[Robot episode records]

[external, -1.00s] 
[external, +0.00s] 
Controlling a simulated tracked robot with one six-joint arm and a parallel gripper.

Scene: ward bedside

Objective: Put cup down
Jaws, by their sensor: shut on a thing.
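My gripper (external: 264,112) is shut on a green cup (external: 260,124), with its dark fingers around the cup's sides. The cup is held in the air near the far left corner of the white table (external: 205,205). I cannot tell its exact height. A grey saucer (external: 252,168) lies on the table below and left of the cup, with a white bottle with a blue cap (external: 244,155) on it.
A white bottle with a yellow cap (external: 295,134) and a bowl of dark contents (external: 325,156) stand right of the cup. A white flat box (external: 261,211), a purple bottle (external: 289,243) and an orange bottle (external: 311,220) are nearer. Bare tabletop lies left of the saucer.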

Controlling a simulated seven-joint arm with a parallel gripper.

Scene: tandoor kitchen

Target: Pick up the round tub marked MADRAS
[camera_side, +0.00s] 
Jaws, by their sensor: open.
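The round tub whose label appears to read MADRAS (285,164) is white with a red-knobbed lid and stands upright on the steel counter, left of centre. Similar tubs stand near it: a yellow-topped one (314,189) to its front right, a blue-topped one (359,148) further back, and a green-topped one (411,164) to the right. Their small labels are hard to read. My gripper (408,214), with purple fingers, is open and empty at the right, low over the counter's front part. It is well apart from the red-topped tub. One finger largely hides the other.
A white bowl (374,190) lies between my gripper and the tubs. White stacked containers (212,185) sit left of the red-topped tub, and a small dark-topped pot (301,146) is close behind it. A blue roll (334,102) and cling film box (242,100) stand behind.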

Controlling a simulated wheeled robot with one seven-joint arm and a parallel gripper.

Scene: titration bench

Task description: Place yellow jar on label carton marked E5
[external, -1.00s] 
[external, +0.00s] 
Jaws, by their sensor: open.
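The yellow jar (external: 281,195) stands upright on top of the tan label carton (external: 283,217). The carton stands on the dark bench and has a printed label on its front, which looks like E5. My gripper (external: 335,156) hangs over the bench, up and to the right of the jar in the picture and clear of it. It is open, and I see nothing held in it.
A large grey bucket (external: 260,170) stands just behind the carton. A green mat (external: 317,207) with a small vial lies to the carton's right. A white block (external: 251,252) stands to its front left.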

- What needs to be done
Reproduce each record exactly as it appears.

- Solution to this problem
[external, -1.00s] 
[external, +0.00s] 
Controlling a simulated tracked robot with one six-joint arm and a parallel gripper.

Scene: ward bedside

Objective: Put cup down
Jaws, by their sensor: shut on a thing.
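My gripper (external: 264,112) is shut on a green cup (external: 260,124), with its dark fingers around the cup's sides. The cup is held in the air near the far left corner of the white table (external: 205,205). I cannot tell its exact height. A grey saucer (external: 252,168) lies on the table below and left of the cup, with a white bottle with a blue cap (external: 244,155) on it.
A white bottle with a yellow cap (external: 295,134) and a bowl of dark contents (external: 325,156) stand right of the cup. A white flat box (external: 261,211), a purple bottle (external: 289,243) and an orange bottle (external: 311,220) are nearer. Bare tabletop lies left of the saucer.

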Controlling a simulated seven-joint arm with a parallel gripper.

Scene: tandoor kitchen

Target: Pick up the round tub marked MADRAS
[camera_side, +0.00s] 
Jaws, by their sensor: open.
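The round tub whose label appears to read MADRAS (285,164) is white with a red-knobbed lid and stands upright on the steel counter, left of centre. Similar tubs stand near it: a yellow-topped one (314,189) to its front right, a blue-topped one (359,148) further back, and a green-topped one (411,164) to the right. Their small labels are hard to read. My gripper (408,214), with purple fingers, is open and empty at the right, low over the counter's front part. It is well apart from the red-topped tub. One finger largely hides the other.
A white bowl (374,190) lies between my gripper and the tubs. White stacked containers (212,185) sit left of the red-topped tub, and a small dark-topped pot (301,146) is close behind it. A blue roll (334,102) and cling film box (242,100) stand behind.

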Controlling a simulated wheeled robot with one seven-joint arm and a parallel gripper.

Scene: titration bench

Task description: Place yellow jar on label carton marked E5
[external, -1.00s] 
[external, +0.00s] 
Jaws, by their sensor: open.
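The yellow jar (external: 281,195) stands upright on top of the tan label carton (external: 283,217). The carton stands on the dark bench and has a printed label on its front, which looks like E5. My gripper (external: 335,156) hangs over the bench, up and to the right of the jar in the picture and clear of it. It is open, and I see nothing held in it.
A large grey bucket (external: 260,170) stands just behind the carton. A green mat (external: 317,207) with a small vial lies to the carton's right. A white block (external: 251,252) stands to its front left.

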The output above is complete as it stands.